First some background, which I vainly imagine would be interesting to
people other than myself. I started writing a prefab render rig a
couple days after I downloaded POV-Ray in 2003, and I've been obsessed
with tweaking successive rigs ever since. My first try included an
infinite checkered plane with outdoorsy lighting. Why outdoors?
Because I like the visual effect of the warm direct lighting and cool
shadows.
It didn't take long before I was struggling with moiré artifacts. In my
first reboot, I simply gave up on the checkered plane. My second reboot
in 2004 had two modes: an outdoor mode with a grassy bozo pattern that
is not prone to distracting artifacts; and an indoor mode with a finite
checkered floor. (I absolutely had to keep a checkered plane in some
form, as I was still carefully considering my first p.b.i post. I was
planning to post a workaround for the Fresnel/dispersion bug using a
reflective glass sphere, but then the dev team fixed that bug in v3.6,
leaving me at a loss for ideas. I think my first p.b.i post was "RSOCP
overkill.")
There the grassy plain remained for the next few years, with little more
than the occasional surface normal tweak. Then for Thanksgiving 2007, I
was invited to my brother's girlfriend's family's place in the
Shenandoah Mountains, and I knew I had to have some hills for my render
rig. (Funny how the hills in my native Virgin Islands never inspired me
that way. New Yorkers don't visit the Statue of Liberty either.) I
just threw up a layered pigment onto my sky_sphere, and was done for the
next few years.
Over the years, the code grew increasingly disorganized, and I was
becoming concerned about namespace issues, so in 2012, I decided it was
time for another reboot. This time I used a height field for the hills
instead of a sky_sphere pigment. At first I just used a bumpy texture
to simulate a forest, but 3 years ago I made the fool decision to
include actual tree objects. Since finished art products are strictly
off-label for this project, the tree models could be very rudimentary.
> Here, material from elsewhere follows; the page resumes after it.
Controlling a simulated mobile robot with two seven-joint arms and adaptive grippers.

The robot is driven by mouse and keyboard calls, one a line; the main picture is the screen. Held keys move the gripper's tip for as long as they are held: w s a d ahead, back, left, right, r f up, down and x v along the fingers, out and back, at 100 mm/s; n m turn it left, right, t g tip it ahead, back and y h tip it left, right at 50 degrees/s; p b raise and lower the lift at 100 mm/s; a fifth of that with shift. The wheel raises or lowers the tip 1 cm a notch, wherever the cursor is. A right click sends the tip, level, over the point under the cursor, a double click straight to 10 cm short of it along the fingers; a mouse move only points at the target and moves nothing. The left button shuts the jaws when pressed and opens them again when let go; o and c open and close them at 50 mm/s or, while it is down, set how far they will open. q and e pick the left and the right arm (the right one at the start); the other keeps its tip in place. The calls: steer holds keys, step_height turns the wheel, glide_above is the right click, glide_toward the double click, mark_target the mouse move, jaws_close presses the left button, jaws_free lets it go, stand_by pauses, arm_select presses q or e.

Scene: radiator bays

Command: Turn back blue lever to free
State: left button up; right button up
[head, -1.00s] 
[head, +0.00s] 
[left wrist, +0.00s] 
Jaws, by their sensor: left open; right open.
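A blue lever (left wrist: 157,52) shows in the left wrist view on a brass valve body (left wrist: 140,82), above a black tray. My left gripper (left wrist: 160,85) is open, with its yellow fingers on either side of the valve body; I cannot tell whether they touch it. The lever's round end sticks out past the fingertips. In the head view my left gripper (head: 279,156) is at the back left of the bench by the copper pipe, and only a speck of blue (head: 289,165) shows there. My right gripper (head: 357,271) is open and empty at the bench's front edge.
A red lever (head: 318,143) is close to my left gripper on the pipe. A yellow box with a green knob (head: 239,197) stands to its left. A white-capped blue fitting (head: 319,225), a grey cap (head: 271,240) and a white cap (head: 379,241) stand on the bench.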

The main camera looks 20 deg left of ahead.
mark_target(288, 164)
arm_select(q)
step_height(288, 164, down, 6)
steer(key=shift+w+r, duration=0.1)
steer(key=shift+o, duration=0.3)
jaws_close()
Spheres and simple CSG forms would do.
As it turns out, forests are extremely memory intensive, so now I'm
looking at mesh trees to see if they will save memory over CSG objects,
with a bonus of looking more realistic. But before I can do the memory
test, I must have a tree model. POV-Tree? TomTree? Bah, PERL, Java,
and real life in too much disarray to tolerate the learning curve. OK,
I'll just roll my own /slightly/ more realistic trees.
An isosurface forest is another option, which vanquishes memory
concerns, but I haven't yet come up with a function that I'm satisfied with.
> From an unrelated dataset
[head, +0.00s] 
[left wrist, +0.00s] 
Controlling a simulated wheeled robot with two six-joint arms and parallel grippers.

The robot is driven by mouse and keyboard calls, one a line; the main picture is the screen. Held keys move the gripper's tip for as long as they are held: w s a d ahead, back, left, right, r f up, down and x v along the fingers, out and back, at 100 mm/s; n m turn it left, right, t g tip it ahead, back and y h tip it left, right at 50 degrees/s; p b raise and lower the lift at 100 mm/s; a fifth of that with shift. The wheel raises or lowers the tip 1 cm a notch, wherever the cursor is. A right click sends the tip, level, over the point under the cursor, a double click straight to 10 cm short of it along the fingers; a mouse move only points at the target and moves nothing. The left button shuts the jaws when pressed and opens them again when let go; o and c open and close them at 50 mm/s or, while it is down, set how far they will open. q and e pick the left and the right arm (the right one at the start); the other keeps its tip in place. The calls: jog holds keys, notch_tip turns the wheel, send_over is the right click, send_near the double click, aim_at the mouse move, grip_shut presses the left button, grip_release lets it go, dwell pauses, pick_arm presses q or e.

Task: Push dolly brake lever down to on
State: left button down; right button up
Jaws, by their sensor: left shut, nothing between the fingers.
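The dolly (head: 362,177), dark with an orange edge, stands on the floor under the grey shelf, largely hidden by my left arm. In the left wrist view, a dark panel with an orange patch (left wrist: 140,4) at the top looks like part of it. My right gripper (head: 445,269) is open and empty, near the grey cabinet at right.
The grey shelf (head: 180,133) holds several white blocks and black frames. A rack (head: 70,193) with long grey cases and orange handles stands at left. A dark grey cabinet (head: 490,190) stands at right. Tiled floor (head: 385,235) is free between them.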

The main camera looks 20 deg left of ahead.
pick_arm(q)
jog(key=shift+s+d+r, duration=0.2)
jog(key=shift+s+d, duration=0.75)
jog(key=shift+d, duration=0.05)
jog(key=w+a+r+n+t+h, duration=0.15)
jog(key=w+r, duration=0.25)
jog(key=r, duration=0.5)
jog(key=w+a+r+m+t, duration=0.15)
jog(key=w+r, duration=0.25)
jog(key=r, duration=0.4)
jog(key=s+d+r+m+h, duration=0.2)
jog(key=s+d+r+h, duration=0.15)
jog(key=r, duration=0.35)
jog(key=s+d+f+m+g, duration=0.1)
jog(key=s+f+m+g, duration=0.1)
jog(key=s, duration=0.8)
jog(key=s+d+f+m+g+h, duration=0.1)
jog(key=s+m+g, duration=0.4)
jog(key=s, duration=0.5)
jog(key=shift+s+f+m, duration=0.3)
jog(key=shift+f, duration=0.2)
TL;DR: I'm now working on very low detail mesh trees.
I found the black borders on the smooth triangles unexpectedly
disturbing. They do show up on my height field hills under some
circumstances, but are quite tolerable. But seeing them cap my trees
sent me straight to double_illuminate. Disappointingly, double
illumination had its own peculiarities near the shadow lines. And when
I added surface normals to the trees, it got really weird. As you can
see, with double illumination the facet edges at the shadow lines are
far more noticeable, the shadow contrast is weaker on the normal
pattern, and the lit areas near the shadow lines are just surreal.
Tradeoffs. I'm looking to skip the double illumination and tolerate the
black borders.
P.S. These images use the indoor setting of the 4th prefab render rig.